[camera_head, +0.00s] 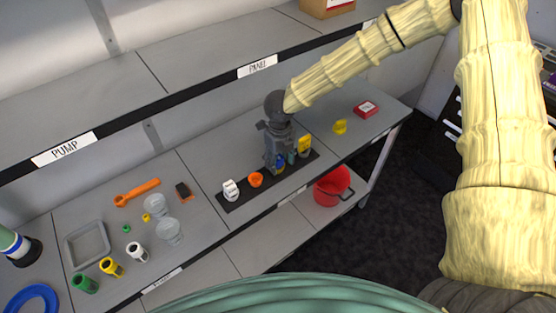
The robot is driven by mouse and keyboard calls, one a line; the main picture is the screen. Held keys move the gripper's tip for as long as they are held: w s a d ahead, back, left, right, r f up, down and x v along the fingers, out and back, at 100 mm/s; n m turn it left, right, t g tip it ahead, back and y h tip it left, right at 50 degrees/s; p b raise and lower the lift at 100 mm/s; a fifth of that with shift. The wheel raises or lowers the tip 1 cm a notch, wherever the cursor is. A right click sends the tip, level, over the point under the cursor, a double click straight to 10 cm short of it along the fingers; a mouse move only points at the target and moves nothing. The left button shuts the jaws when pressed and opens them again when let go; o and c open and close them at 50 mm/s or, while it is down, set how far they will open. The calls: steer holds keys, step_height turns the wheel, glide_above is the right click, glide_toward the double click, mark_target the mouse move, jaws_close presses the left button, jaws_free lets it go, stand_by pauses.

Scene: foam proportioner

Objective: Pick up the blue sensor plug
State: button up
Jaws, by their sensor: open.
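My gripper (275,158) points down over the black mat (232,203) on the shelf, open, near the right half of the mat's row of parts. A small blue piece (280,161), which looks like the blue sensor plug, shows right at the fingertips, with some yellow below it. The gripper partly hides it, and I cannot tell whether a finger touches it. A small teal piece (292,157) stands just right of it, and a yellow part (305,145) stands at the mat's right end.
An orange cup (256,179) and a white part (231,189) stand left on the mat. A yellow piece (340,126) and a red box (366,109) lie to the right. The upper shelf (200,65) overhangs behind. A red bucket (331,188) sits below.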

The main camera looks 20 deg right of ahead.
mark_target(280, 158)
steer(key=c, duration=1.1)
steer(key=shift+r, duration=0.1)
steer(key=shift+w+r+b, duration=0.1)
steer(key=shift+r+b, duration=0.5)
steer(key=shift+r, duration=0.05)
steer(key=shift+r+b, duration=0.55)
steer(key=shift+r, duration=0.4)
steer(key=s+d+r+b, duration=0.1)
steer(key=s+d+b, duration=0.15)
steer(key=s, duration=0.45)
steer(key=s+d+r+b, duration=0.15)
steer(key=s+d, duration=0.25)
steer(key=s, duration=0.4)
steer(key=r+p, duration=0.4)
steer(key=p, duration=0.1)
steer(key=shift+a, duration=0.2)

---------------

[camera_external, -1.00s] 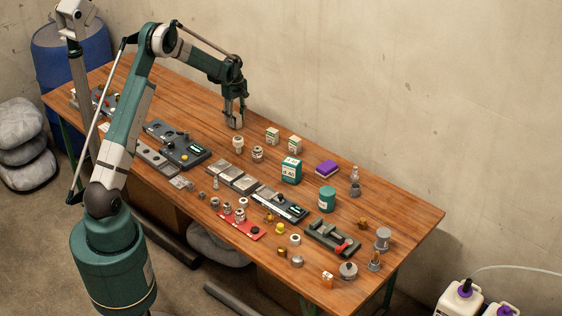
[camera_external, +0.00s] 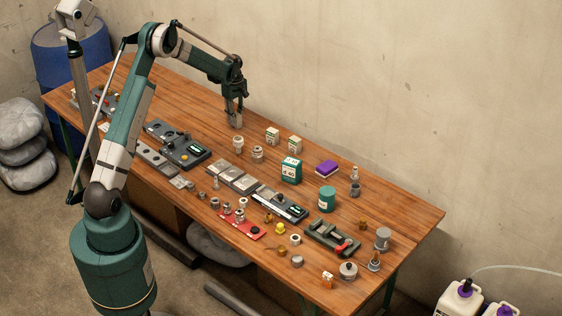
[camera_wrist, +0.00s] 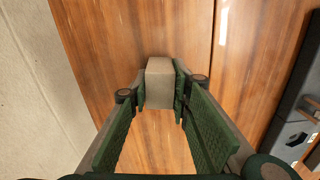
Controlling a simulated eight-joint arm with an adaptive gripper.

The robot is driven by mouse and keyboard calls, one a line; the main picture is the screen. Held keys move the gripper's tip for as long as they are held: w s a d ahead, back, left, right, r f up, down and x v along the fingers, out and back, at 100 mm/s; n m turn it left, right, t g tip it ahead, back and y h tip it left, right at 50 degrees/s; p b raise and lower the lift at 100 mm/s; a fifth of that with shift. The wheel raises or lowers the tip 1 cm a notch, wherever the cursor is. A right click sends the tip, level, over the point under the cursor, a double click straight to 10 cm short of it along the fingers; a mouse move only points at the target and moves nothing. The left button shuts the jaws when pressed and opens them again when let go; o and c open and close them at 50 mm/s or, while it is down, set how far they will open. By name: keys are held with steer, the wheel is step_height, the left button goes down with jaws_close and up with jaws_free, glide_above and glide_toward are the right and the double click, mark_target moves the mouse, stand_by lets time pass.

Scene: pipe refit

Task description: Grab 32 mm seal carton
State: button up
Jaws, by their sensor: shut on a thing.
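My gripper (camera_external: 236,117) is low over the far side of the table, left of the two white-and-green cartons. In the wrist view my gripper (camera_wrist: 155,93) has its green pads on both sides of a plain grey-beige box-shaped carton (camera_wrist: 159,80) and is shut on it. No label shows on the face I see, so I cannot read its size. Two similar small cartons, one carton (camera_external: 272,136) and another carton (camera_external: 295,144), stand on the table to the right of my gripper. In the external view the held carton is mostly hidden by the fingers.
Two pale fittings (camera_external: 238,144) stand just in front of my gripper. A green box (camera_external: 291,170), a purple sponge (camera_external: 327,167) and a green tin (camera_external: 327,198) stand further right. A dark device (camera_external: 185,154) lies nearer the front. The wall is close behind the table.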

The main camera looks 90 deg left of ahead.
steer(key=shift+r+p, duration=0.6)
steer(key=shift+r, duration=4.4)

---------------

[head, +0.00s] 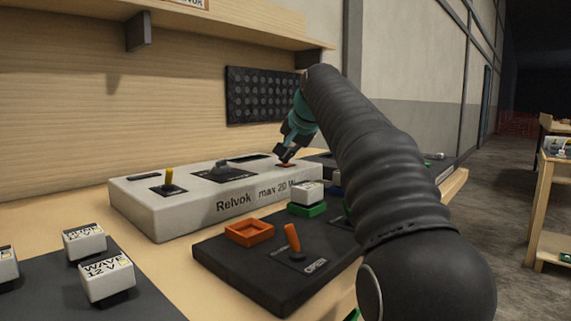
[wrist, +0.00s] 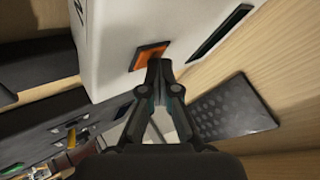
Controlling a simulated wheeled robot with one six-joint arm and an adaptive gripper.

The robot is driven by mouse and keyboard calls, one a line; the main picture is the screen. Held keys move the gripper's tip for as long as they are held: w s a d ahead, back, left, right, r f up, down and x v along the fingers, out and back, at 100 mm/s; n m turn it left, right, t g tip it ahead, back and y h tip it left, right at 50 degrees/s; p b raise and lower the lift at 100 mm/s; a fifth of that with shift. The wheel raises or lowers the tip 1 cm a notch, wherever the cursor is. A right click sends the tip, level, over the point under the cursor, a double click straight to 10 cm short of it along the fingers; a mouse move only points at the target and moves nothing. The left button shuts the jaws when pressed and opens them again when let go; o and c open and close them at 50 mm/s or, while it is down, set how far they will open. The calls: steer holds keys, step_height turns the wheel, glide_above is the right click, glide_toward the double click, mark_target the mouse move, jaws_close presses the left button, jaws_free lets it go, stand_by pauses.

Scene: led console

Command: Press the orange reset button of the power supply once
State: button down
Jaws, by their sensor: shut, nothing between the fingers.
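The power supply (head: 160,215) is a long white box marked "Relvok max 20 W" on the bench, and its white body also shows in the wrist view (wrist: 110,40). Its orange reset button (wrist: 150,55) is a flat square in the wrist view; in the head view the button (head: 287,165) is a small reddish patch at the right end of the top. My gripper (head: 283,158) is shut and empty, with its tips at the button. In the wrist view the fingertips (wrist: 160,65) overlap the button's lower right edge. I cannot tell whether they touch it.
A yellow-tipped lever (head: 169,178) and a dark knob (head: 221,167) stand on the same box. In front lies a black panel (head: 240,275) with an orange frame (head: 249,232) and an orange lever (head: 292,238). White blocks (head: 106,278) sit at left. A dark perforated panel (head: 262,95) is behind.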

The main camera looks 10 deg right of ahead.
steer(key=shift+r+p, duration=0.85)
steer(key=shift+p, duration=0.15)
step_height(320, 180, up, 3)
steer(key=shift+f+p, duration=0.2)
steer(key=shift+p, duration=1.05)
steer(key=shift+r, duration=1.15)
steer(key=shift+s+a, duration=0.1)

---------------

Copy all lines from the data that hold the word "simulated".

#### Problem solution
Controlling a simulated eight-joint arm with an adaptive gripper.
Controlling a simulated wheeled robot with one six-joint arm and an adaptive gripper.

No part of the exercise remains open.